Die Revision wird zugelassen.
Gründe
I. Der Kläger - ein Verein, der sich satzungsgemäß der Bekämpfung unlauteren Wettbewerbs widmet -, nimmt die Beklagte auf Unterlassung der Veranstaltung eines Gewinnspiels sowie auf Erstattung von Abmahnkosten in Anspruch.

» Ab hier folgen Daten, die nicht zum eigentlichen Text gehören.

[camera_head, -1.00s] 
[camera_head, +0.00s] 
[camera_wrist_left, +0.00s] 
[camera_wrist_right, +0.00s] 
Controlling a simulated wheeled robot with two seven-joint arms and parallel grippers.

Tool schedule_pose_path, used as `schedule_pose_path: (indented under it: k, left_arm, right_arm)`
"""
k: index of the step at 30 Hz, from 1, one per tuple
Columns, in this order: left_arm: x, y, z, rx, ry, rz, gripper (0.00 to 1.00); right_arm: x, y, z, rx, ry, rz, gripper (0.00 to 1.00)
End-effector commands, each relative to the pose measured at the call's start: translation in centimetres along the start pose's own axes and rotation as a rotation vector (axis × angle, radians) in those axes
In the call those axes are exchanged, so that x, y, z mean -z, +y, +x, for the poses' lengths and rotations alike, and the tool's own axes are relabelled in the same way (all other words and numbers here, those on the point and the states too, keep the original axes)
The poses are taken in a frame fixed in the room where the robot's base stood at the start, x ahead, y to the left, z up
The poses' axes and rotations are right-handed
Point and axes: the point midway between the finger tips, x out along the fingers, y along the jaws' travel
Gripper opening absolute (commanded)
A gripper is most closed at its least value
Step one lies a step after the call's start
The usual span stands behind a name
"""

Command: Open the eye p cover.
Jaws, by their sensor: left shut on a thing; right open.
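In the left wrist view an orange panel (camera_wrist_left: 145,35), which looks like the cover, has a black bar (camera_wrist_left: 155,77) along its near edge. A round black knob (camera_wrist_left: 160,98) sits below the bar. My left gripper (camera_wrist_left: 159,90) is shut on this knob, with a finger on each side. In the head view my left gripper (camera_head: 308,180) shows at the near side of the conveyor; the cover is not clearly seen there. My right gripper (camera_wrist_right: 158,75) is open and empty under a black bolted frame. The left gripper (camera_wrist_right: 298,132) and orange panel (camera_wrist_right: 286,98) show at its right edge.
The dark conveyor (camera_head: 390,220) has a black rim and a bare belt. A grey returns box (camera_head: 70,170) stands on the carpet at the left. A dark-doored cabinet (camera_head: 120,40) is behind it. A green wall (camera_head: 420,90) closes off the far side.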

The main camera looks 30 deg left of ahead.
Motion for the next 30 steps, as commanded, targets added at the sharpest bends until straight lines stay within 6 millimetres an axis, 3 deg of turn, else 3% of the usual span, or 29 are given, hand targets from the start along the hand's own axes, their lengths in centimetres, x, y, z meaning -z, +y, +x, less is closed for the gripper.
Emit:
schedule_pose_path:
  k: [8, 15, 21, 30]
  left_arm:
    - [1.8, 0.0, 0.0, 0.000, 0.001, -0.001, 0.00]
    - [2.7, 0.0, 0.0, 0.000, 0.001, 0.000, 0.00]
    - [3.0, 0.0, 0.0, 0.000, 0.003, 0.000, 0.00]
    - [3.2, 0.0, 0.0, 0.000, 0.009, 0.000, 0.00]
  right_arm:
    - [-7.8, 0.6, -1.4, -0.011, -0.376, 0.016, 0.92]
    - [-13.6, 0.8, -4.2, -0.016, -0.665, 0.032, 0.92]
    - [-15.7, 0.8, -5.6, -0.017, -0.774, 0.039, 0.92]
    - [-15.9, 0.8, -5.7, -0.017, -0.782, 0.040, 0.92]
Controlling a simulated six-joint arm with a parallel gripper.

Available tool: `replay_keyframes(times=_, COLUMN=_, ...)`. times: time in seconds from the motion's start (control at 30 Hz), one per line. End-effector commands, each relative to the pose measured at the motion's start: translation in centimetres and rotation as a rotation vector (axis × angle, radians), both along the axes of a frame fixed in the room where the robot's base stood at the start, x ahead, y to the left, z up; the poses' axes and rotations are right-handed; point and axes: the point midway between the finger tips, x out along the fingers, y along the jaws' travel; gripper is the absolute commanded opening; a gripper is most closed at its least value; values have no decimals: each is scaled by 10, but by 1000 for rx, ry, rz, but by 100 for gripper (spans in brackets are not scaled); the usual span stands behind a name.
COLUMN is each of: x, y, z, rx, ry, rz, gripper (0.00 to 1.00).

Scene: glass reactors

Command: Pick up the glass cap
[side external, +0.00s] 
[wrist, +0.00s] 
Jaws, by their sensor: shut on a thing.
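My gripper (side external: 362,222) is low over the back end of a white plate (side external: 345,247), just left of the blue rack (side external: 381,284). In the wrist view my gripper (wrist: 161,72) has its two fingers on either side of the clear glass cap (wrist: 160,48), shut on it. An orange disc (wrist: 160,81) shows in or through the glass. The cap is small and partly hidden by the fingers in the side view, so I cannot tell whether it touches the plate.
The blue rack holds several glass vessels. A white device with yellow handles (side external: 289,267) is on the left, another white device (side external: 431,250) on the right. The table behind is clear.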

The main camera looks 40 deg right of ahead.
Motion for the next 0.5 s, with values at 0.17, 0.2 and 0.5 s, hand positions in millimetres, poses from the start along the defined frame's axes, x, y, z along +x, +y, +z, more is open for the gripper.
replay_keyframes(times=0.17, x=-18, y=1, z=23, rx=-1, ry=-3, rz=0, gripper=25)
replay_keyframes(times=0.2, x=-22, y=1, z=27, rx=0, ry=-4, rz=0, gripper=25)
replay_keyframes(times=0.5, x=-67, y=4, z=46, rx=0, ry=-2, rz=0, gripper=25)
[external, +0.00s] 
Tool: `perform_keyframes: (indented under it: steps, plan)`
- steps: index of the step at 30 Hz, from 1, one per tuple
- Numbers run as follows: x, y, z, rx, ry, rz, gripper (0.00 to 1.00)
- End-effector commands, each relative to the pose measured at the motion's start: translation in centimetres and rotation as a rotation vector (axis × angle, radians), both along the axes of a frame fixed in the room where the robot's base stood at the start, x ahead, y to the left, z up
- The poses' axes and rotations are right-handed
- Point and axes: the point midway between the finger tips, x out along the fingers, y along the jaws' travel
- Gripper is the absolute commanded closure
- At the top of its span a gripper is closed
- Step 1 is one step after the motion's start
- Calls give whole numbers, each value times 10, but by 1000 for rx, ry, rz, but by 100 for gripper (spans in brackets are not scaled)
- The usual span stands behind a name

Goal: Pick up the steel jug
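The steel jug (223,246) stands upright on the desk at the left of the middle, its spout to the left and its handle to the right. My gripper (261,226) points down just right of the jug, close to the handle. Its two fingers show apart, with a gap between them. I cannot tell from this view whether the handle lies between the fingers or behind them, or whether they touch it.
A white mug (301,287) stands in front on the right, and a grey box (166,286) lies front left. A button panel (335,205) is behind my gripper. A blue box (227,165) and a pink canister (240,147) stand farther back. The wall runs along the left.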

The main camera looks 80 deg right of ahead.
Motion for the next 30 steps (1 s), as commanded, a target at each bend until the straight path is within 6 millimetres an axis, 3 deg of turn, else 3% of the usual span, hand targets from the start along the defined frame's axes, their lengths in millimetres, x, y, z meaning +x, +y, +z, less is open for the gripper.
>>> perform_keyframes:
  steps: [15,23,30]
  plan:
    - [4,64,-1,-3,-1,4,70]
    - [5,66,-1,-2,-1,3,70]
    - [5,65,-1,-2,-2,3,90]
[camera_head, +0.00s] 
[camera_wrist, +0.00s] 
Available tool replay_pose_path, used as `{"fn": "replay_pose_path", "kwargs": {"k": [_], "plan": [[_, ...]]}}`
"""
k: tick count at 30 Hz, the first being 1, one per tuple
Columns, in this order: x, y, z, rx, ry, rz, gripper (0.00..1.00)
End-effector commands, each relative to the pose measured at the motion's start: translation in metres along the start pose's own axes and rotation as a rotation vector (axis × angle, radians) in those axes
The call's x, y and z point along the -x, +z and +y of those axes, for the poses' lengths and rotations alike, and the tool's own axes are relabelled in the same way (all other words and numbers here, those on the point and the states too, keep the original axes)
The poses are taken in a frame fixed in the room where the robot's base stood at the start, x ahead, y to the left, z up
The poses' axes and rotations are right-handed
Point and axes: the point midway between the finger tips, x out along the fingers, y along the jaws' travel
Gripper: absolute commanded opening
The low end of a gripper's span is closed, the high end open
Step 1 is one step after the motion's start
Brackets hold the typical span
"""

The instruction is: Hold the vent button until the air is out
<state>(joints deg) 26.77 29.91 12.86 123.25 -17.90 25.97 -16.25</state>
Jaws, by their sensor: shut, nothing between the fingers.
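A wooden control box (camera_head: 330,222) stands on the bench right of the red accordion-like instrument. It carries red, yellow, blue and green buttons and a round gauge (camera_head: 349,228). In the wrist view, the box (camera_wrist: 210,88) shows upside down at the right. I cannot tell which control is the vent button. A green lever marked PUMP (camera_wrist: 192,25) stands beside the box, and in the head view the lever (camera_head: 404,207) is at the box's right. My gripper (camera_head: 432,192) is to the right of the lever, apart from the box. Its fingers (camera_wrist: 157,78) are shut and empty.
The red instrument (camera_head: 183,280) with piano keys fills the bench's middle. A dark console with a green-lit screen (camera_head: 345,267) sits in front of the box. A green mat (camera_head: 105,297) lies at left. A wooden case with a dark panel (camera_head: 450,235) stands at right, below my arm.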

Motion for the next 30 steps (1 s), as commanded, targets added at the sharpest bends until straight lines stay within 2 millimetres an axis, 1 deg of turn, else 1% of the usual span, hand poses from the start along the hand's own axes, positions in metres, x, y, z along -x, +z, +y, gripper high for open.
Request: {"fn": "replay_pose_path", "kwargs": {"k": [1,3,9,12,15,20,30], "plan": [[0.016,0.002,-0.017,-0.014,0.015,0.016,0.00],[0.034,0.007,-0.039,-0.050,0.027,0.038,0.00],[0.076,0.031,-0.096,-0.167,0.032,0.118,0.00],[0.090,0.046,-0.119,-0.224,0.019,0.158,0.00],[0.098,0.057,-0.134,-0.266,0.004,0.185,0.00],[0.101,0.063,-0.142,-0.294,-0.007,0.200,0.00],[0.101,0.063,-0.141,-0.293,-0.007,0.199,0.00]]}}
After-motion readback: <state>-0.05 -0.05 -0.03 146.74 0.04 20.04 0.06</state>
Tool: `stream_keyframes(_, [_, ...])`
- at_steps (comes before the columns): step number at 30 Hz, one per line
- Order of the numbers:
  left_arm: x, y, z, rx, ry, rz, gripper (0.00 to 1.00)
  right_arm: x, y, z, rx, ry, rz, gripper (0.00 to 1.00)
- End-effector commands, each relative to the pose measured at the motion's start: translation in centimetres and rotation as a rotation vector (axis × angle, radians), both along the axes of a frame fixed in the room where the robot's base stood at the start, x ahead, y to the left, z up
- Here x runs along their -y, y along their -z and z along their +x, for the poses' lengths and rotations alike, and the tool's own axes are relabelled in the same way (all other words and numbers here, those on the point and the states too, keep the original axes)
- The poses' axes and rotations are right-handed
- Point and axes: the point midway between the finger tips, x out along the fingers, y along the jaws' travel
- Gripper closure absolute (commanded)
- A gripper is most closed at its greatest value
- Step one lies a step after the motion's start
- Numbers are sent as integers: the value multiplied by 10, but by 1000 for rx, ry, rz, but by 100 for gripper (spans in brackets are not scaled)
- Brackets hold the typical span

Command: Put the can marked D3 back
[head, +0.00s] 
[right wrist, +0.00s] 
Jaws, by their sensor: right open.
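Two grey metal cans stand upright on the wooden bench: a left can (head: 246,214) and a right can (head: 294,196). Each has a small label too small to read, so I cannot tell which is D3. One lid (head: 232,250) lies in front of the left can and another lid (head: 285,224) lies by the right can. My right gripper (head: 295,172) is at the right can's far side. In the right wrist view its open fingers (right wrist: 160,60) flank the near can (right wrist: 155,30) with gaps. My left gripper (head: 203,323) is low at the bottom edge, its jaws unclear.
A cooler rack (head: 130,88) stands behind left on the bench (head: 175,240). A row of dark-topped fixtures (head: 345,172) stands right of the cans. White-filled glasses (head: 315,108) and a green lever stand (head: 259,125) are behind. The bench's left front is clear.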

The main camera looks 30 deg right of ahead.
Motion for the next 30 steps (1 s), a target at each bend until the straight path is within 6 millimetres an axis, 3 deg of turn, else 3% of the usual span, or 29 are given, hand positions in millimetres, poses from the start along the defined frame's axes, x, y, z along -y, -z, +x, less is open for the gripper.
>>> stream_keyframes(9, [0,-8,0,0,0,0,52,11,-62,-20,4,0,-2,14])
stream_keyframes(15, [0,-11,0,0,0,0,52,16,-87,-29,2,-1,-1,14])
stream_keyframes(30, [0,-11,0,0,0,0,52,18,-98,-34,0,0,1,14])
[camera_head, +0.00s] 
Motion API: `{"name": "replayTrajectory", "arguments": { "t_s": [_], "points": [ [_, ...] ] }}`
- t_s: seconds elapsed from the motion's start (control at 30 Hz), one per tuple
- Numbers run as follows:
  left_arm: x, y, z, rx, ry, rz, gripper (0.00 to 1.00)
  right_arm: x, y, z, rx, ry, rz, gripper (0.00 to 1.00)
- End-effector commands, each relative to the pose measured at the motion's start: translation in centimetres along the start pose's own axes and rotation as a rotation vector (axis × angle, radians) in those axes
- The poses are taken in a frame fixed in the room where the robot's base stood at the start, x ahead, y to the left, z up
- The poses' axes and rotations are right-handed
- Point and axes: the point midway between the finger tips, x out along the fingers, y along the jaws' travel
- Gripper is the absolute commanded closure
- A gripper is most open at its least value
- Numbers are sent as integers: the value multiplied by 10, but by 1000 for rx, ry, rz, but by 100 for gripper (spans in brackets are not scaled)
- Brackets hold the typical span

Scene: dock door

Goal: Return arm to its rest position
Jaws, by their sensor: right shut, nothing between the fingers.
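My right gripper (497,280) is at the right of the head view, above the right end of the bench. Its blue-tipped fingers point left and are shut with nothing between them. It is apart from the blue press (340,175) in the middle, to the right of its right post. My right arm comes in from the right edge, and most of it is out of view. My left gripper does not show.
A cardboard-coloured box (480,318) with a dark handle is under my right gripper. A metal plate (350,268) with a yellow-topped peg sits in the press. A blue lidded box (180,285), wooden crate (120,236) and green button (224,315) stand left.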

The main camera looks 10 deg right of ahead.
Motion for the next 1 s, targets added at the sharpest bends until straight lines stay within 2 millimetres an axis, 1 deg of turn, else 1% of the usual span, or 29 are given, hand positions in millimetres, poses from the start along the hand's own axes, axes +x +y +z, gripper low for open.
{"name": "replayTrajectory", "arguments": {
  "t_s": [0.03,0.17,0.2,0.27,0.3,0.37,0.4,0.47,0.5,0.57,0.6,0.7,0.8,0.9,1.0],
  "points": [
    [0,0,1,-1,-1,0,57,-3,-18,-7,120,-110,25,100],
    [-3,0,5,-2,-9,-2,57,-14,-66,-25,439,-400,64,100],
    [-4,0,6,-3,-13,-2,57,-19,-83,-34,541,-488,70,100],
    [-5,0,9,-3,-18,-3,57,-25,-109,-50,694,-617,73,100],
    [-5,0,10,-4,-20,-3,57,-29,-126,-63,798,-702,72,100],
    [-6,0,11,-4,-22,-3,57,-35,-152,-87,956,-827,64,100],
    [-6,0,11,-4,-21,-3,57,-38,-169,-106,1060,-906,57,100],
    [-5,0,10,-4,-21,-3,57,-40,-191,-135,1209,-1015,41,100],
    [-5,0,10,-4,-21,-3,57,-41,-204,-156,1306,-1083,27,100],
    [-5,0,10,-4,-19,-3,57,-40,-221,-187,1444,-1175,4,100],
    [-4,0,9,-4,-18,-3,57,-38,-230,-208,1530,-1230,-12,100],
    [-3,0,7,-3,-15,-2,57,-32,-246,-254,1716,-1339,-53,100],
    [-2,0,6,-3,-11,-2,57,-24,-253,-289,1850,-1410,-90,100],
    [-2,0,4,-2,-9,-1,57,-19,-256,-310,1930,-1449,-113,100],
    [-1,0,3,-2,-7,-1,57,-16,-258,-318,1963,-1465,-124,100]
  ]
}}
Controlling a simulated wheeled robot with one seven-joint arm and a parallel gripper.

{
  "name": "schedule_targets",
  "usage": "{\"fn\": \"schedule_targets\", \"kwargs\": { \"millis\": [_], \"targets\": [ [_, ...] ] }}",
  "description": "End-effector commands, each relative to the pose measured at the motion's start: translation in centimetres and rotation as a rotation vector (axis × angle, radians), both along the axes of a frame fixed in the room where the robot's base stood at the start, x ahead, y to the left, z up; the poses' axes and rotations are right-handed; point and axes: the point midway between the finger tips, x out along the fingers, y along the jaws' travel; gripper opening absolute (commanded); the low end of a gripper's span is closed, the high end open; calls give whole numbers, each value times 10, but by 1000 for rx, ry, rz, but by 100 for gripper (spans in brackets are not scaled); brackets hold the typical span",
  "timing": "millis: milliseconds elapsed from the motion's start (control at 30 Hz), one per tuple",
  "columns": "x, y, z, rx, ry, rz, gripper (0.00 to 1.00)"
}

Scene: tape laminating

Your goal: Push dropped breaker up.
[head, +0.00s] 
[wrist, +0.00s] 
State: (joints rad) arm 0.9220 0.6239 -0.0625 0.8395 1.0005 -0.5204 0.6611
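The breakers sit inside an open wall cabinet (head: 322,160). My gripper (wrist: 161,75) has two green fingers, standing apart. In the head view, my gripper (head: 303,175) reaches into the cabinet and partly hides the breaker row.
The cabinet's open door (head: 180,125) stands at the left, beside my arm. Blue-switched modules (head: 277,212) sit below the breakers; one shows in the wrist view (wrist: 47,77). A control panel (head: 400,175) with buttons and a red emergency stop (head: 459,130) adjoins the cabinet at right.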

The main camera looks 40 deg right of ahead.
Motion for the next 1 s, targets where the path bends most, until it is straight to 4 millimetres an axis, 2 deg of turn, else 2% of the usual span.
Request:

Die Beklagte ist Herausgeberin der "S.-Haushaltskarte", welche u.a. zur Teilnahme an einer von ihr veranstalteten Lotterie berechtigt. Im Zuge dieses Gewinnspiels finden Wochen- und Monatsziehungen statt, bei denen Gewinne von wöchentlich bis zu 10.000 Euro in bar bzw. von monatlich bis zu 100.000 Euro in bar ausgelobt sind. Die Teilnahme an den Wochenziehungen setzt voraus, dass die "S.-Haushaltskarte" mindestens einmal in der Woche in einem der angeschlossenen Märkte der S.-Gruppe oder in bestimmten Partnerunternehmen an eigens hierfür und jeweils außerhalb des Verkaufs- und Kassenbereichs aufgestellten Anlagen von dem Karteninhaber gescannt wird. Um an den Monatsziehungen teilnehmen zu können, muss die Karte vor der Ziehung vier Wochen lang mindestens einmal pro Woche gescannt werden. Hinsichtlich der weiteren Einzelheiten der Spiel- und Teilnahmebedingungen wird auf das die "Allgemeinen Geschäftsbedingungen" enthaltende Antragsformular für die "S.-Haushaltskarte" sowie den Werbeflyer gem. den Anlagen 1 und 2 zur Klageschrift (GA Hülle Bl. 14) verwiesen.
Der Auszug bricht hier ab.